[Mesa-dev] [PATCH] egl/dri2: dri2_initialize: Do not reference-count TestOnly display

Emil Velikov emil.l.velikov at gmail.com
Tue Aug 23 13:26:48 UTC 2016


On 22 August 2016 at 07:10, Nicolas Boichat <drinkcat at chromium.org> wrote:
> Hi Emil,
>
> On Tue, Aug 16, 2016 at 1:17 AM, Emil Velikov <emil.l.velikov at gmail.com> wrote:
>> Hi Nicolas,
>>
>> On 4 August 2016 at 02:51, Nicolas Boichat <drinkcat at chromium.org> wrote:
>>> On Thu, Aug 4, 2016 at 9:38 AM, Michel Dänzer <michel at daenzer.net> wrote:
>>>> On 04.08.2016 09:53, Nicolas Boichat wrote:
>>>>> On Thu, Aug 4, 2016 at 12:22 AM, Martin Peres
>>>>> <martin.peres at linux.intel.com> wrote:
>>>>>> On 03/08/16 16:54, Nicolas Boichat wrote:
>>>>>>>
>>>>>>> In the case where dri2_initialize is called with a TestOnly display,
>>>>>>> the display is not actually initialized, so dri2_egl_display always
>>>>>>> fails, and we cannot do any reference counting.
>>>>>>>
>>>>>>> Fixes piglit spec at egl_khr_create_context@verify gl flavor (reproducible
>>>>>>> with LIBGL_ALWAYS_SOFTWARE=1) and spec at egl_khr_fence_sync@conformance.
>>>>>>>
>>>>>>> Fixes: 9ee683f877 (egl/dri2: Add reference count for dri2_egl_display)
>>>>>>> Cc: "12.0" <mesa-stable at lists.freedesktop.org>
>>>>>>> Reported-by: Michel Dänzer <michel at daenzer.net>
>>>>>>> Signed-off-by: Nicolas Boichat <drinkcat at chromium.org>
>>>>>>> ---
>>>>>>>
>>>>>>> Compile-tested only, please give it a spin, thanks!
>>>>>>
>>>>>> Still crashes, same backtrace before and after the patch:
>>>>>
>>>>> Actually, I was thinking about this bug:
>>>>> https://bugs.freedesktop.org/show_bug.cgi?id=97136, which should be
>>>>> spec at egl_khr_create_context@verify gl flavor? Did you try that test?
>>>>
>>>> Your patch fixes this test for me.
>>>>
>>>> Tested-by: Michel Dänzer <michel.daenzer at amd.com>
>>>>
>>>> Please remove the reference to the egl_khr_fence_sync test from the
>>>> commit log.
>>>
>>> Thanks.
>>>
>>> Emil: Can you fixup the commit message before applying?
>>>
>> Sure I can do that. Yet this change fixes another
>> unexpected/undocumented bug
>
> I don't think there is anything difference _before_ 9ee683f877
> (egl/dri2: Add reference count for dri2_egl_display), and after this
> patch.
>
> After 9ee683f877, of course, there is a bug, as eglGetProcAddress just
> returns NULL when called before initializing any display, which is
> clearly wrong.
>
Yes, that's correct. Yet I was thinking about the case explained below.
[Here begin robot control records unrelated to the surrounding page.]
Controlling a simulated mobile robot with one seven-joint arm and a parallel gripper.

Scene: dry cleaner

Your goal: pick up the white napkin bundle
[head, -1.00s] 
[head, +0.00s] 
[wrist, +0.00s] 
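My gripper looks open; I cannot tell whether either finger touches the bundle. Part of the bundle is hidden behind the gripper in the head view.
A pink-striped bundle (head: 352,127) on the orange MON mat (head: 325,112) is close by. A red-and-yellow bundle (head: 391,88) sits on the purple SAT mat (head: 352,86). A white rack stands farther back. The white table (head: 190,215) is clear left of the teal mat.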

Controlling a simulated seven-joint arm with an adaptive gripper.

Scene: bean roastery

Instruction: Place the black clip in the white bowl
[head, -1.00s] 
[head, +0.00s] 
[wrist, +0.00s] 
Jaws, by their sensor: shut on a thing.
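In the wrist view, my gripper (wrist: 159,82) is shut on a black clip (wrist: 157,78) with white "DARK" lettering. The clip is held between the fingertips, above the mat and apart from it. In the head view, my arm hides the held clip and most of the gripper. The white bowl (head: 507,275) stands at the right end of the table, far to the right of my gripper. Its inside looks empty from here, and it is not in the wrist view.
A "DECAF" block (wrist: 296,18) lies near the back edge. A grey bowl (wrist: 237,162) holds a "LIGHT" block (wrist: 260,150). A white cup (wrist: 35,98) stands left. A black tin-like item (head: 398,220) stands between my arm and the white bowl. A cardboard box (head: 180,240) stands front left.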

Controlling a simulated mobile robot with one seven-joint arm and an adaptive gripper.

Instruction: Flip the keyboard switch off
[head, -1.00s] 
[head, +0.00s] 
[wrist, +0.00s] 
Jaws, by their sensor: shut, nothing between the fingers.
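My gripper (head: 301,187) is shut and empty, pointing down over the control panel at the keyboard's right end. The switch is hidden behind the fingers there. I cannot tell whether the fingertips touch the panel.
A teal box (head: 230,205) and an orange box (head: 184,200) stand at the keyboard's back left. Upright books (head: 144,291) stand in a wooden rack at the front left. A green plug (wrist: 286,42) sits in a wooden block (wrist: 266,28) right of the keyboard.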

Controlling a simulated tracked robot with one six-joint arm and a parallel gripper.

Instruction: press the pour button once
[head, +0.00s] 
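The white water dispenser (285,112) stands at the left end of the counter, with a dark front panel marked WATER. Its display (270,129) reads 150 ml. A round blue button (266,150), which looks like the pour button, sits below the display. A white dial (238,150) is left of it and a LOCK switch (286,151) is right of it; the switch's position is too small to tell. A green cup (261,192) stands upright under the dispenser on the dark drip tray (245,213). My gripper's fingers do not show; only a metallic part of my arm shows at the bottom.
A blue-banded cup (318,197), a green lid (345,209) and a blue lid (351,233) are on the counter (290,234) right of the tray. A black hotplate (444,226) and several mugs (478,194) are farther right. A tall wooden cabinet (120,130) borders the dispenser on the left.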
>> - currently calling eglGetProcAddress will
>> fail, when libEGL is built without the said platform.
>> Yet the API/documentation is clear - entry points are independent of
>> display (which is platform specific) or context.
>>
>> Did I miss something, does the above make sense ?
>
> Well, spec says "A return value of NULL indicates that the specific
> function does not exist for the EGL implementation.", so I guess it's
> fine to return NULL is EGL is built without a given platform.
>
> One possible issue is if the "default" display (TestOnly), is
> different from the display being used later... But I don't see any
> problem here, if I trace the code correctly:
> eglGetProcAddress:
>   => For many functions (egl*), returns a function pointer that is
> always valid => No problem
>   => For others (I guess mostly gl*): calls _eglGetDriverProc
>
> _eglGetDriverProc:
> - Creates a default display (which initializes _eglModules)
> - Iterates over the modules, and calls
> mod->Driver->API.GetProcAddress. I think this can only be
> dri2_get_proc_address.
>
> dri2_get_proc_address:
>  - Calls dri2_drv->get_proc_address (that's dlsym(handle,
> "_glapi_get_proc_address");, see dri2_load)
>
> _glapi_get_proc_address:
> /**
>  * Return pointer to the named function.  If the function name isn't found
>  * in the name of static functions, try generating a new API entrypoint on
>  * the fly with assembly language.
>  */
> _glapi_proc
> _glapi_get_proc_address(const char *funcName)
> {
>    const struct mapi_stub *stub = _glapi_get_stub(funcName, 1);
>    return (stub) ? (_glapi_proc) stub_get_addr(stub) : NULL;
> }
>
> Which looks platform/display independent? Or am I missing something?
>
The gist is that _eglGetNativePlatform() can return a platform which
isn't present/build in the libEGL implementation. See below for
detailed before/after:

With your patch:
 - we dive into _eglMatchDriver calling dri2_initialize (via
_eglMatchAndInitialize) with TestOnly == TRUE regardless of the
platform requested
 - thus we reach API.GetProcAddress/dri2_get_proc_address and provide
a non NULL entry point function pointer.

Before this patch (or any of your patches):
 - in _eglGetDriverProc we use eglGetDisplay(EGL_DEFAULT_DISPLAY)
 - the latter can return a dpy for a platform that is _not_ built into
the libEGL implementation (thanks to _eglGetNativePlatform)
 - thus by reusing the detected platform in dri2_initialize() we get
false and we'll never get to the API.GetProcAddress call in
_eglGetDriverProc.
 - from a user POV they'll get NULL for eglGetProcAddress because we
(sort of) miss-detect the EGL_DEFAULT_DISPLAY even if they are going
to pick/use _any_ working platform via eglGetPlatformDisplay.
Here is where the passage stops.